▸ SET PROBLEM
Find the line containing "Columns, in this" and copy it exactly, along with every line after it up to and including the line containing "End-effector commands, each". Copy nothing else.

▸ DATA EXTRACT
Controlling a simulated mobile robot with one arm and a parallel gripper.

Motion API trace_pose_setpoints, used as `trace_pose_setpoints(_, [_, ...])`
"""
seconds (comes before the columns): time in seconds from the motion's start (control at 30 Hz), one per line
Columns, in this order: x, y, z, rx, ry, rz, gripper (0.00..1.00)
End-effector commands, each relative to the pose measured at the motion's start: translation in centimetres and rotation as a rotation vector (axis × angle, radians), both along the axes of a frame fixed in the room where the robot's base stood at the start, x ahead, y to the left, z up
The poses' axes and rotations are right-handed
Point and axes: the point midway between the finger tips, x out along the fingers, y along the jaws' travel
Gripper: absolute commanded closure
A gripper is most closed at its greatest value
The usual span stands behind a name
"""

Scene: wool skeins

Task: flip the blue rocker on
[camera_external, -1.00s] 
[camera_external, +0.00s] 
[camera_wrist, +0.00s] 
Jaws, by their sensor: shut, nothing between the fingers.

▸ SOLUTION
Columns, in this order: x, y, z, rx, ry, rz, gripper (0.00..1.00)
End-effector commands, each relative to the pose measured at the motion's start: translation in centimetres and rotation as a rotation vector (axis × angle, radians), both along the axes of a frame fixed in the room where the robot's base stood at the start, x ahead, y to the left, z up

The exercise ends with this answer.